When the Aberdeen fans were discovering the team lines on Saturday, they probably weren’t terribly interested in checking how strong were the sides being selected by their rivals across the league.
If they lasted the full 90 minutes without sneaking a look at the line-ups from McDiarmid Park, it can only be because they’d brought their own reading materials on an afternoon which will hardly rank among the most enthralling in the competition’s history.
Matthew Kennedy’s arrival at Pittodrie will boost a Dons attack which can often be too predictable and pedestrian to crack heavily reinforced defences, and the weekend’s events may inspire Derek McInnes to make it happen now rather than in June.

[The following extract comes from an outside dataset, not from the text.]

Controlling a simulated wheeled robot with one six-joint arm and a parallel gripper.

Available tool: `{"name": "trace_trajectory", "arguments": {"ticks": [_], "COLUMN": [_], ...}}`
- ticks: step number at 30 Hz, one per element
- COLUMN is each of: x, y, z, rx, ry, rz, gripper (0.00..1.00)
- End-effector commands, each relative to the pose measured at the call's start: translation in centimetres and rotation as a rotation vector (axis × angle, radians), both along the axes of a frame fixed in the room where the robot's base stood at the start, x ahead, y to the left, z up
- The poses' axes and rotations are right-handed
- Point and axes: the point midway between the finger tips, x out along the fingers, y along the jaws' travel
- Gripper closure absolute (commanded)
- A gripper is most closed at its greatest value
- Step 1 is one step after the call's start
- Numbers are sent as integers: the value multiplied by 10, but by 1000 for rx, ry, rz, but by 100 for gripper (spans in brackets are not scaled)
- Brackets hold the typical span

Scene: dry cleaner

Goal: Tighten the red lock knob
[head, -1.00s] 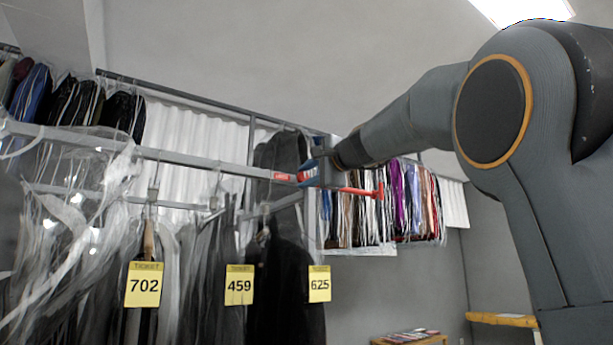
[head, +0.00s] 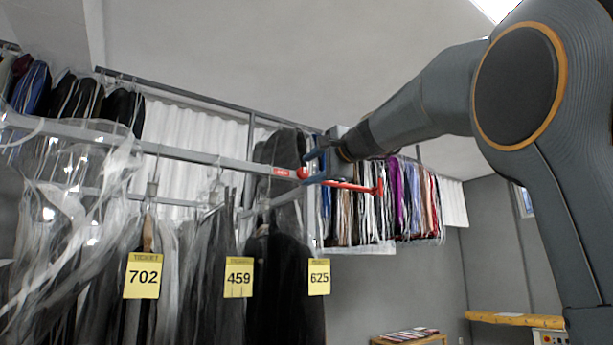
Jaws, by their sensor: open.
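The red lock knob (head: 302,173) shows as a small rounded red shape at the right end of the grey rail. My gripper (head: 308,168) is at the rail end, coming from the right. Its blue fingers are spread, one above and one below the knob in the picture. I cannot tell whether either finger touches the knob. The gripper body covers part of the rail end behind it.
A red bar (head: 350,186) with an upturned end sticks out right of my gripper. Plastic-covered garments hang along the grey rail (head: 200,157) with yellow tickets 702 (head: 143,275), 459 (head: 239,277) and 625 (head: 319,277). More clothes (head: 400,200) hang behind.

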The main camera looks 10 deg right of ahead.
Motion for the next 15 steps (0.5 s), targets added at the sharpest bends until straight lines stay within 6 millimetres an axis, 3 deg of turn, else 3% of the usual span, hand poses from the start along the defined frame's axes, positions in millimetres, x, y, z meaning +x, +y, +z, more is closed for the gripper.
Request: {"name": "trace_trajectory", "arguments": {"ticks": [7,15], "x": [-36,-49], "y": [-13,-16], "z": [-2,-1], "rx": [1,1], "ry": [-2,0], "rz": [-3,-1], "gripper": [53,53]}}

For while his current batch of attackers struggled to unbalance their part-time opponents, Kennedy was inactive as his erstwhile employers entered the tournament in Perth.
A pre-advertised knock set the scene for his absence from the St Johnstone squad for their match with Morton, but, whether by accident or design, its consequence is that Kennedy would remain available for the remainder of this cup campaign were Aberdeen to force through an accelerated purchase.
Watching his team enjoy two-thirds of possession and fashion almost 30 shots at goal, yet fail to conspicuously discomfort Dumbarton keeper Conor Brennan and prevail only thanks to a tired tackle in the game’s last moments, will have redoubled McInnes’ determination to convert Kennedy’s summer commitment into a January sale if at all possible.
It may be that a deal is done in the coming days, even if a condition of it is that a replacement is sent on loan to aid Saints in pursuit of their own significant goals.